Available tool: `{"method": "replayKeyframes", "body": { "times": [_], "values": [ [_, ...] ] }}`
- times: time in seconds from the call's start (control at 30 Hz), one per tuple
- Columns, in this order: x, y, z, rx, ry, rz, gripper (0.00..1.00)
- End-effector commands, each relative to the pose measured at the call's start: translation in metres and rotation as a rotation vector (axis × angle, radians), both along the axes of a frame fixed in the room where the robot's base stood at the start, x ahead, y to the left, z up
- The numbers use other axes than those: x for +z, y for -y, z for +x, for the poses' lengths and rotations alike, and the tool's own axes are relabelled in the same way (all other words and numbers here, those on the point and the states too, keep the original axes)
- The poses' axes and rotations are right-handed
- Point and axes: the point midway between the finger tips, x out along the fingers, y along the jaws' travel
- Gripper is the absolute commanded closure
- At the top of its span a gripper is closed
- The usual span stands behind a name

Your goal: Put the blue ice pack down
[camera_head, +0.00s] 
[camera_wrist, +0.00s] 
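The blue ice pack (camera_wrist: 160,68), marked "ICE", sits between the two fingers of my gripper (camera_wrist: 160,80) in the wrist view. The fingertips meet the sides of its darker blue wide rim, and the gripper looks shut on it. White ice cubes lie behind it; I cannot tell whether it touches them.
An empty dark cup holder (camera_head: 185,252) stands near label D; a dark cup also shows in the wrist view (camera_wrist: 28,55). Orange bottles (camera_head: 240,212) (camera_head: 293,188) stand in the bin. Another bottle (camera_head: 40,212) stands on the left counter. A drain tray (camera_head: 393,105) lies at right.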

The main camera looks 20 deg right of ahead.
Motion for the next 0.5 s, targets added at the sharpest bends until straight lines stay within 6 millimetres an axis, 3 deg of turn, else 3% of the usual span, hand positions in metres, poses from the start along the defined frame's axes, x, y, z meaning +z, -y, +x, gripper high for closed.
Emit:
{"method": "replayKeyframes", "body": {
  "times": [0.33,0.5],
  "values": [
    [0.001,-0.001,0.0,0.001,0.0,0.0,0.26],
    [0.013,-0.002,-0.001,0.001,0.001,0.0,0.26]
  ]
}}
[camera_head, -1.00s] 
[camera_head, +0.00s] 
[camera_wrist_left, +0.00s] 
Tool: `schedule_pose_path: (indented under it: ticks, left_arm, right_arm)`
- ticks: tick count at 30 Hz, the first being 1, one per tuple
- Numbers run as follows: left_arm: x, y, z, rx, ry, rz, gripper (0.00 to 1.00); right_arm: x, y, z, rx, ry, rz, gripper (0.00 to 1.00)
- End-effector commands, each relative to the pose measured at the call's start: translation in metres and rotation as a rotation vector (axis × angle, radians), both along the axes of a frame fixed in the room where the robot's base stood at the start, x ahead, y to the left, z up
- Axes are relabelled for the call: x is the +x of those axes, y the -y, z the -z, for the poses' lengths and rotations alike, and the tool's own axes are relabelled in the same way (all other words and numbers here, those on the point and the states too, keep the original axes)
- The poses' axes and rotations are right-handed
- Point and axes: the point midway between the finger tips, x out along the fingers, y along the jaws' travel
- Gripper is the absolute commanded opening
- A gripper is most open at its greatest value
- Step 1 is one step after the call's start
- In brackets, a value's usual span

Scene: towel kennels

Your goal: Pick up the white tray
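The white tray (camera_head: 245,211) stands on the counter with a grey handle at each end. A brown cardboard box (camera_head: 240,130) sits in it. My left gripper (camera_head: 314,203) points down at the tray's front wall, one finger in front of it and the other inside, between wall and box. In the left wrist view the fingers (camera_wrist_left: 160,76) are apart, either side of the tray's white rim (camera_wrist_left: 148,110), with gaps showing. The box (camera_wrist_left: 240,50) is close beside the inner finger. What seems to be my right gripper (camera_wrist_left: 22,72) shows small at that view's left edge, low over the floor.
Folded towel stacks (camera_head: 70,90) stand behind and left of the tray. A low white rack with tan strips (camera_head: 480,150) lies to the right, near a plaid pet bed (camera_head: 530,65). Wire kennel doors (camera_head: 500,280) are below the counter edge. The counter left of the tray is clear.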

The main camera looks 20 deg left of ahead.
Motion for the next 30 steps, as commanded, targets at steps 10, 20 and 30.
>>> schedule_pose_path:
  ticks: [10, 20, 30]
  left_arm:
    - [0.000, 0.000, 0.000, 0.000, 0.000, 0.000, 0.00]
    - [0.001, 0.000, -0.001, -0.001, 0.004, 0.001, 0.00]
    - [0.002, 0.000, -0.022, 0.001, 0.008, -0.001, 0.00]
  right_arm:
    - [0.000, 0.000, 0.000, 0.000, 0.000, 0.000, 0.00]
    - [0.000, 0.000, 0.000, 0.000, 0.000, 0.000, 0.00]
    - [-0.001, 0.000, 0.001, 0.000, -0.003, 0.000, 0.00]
++++++
- **EXERCISE REQUIREMENTS**:
Nothing beyond the lines starting at the line containing "[camera_wrist_left, +0.00s]" and ending at the line containing "- ticks: tick" is to be reproduced; reproduce those lines exactly, both ends included.

- **TASK SOLUTION**:
[camera_wrist_left, +0.00s] 
Tool: `schedule_pose_path: (indented under it: ticks, left_arm, right_arm)`
- ticks: tick count at 30 Hz, the first being 1, one per tuple

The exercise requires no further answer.